Love never fails. But where there are prophecies, they will cease; where there are tongues, they will be stilled; where there is knowledge, it will pass away. For we know in part and we prophesy in part, but when perfection comes, the imperfect disappears. When I was a child, I talked like a child, I thought like a child, I reasoned like a child. When I became a man, I put childish ways behind me. Now we see but a poor reflection as in a mirror; then we shall see face to face. Now I know in part; then I shall know fully, even as I am fully known.

And now these three remain: faith, hope and love. But the greatest of these is love. (1 Corintheans 13)

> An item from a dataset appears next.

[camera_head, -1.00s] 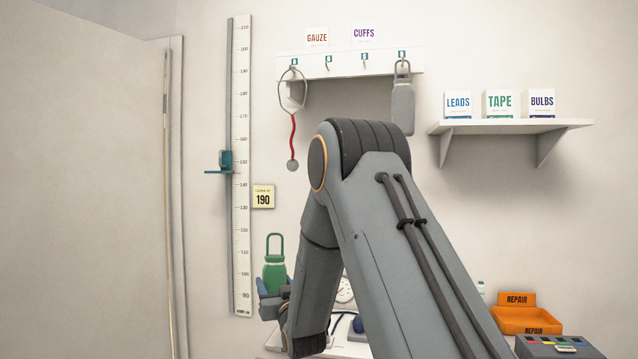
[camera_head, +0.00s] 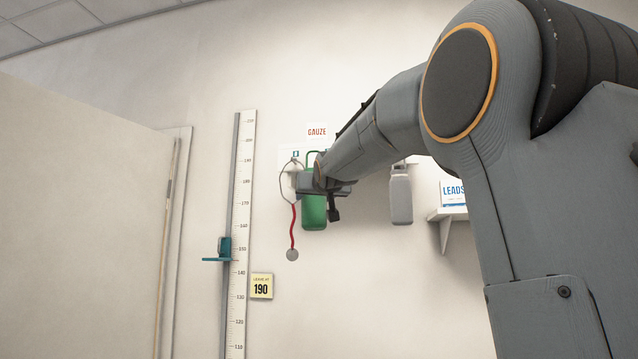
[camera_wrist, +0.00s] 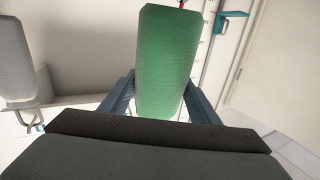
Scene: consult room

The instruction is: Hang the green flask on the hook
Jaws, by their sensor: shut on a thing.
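The green flask (camera_head: 314,214) is held upright in my gripper (camera_head: 322,186), high against the wall by the hook rail (camera_head: 287,155). Its wire loop shows just above the gripper, near the rail. I cannot tell whether the loop touches a hook, as my arm covers most of the rail and its hooks. In the wrist view the flask's green body (camera_wrist: 166,62) stands between the two blue fingers (camera_wrist: 160,98). A stethoscope with a red tube (camera_head: 293,226) hangs just left of the flask. A grey flask (camera_head: 401,196) hangs to the right.
A height ruler (camera_head: 239,240) with a teal slider (camera_head: 224,248) is on the wall at left. A yellow 190 card (camera_head: 261,286) is beside it. A shelf (camera_head: 449,214) with a LEADS box (camera_head: 453,192) is at right, partly hidden by my arm. The wall below the flask is clear.

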  1. "I think Christians could use genuine non-self seeking love a whole lot more."

    I don't think this actually exists. Everything people do, even when out of love, is done in such a manner as reflects their own self-love. Pure altruism is a myth, and -- in my opinion -- antithetical to the survival of our species. One cannot love without involvement of the self, for it is the self doing the loving. The self is inherently seeking its own benefit by reaching out to another to love.

  2. For some reason I have always been very interested in the Quakers. I come from Finnish Pietist background which sounds partly quite similar to liberal Quakerism - it is also very tolerant, very mystical, absolutely non-hierarchical, perhaps this typical hymn gives an idea of the ethos:

    Anyway, otherwise I would have surely rejected Christianity completely, had I not witnessed that there actually are non-exclusionist, worthwhile and liberal interpretations of it. I have thought that Quakers might share quite a similar approach to faith. The silent meetings sound somehow very inviting - I think there are occasional meetings in Helsinki area, but I have never taken part. (Just started reading your blog, it seems quite excellent indeed - ended up here from Justin's blog, we seem to share quite similar interests and opinions!)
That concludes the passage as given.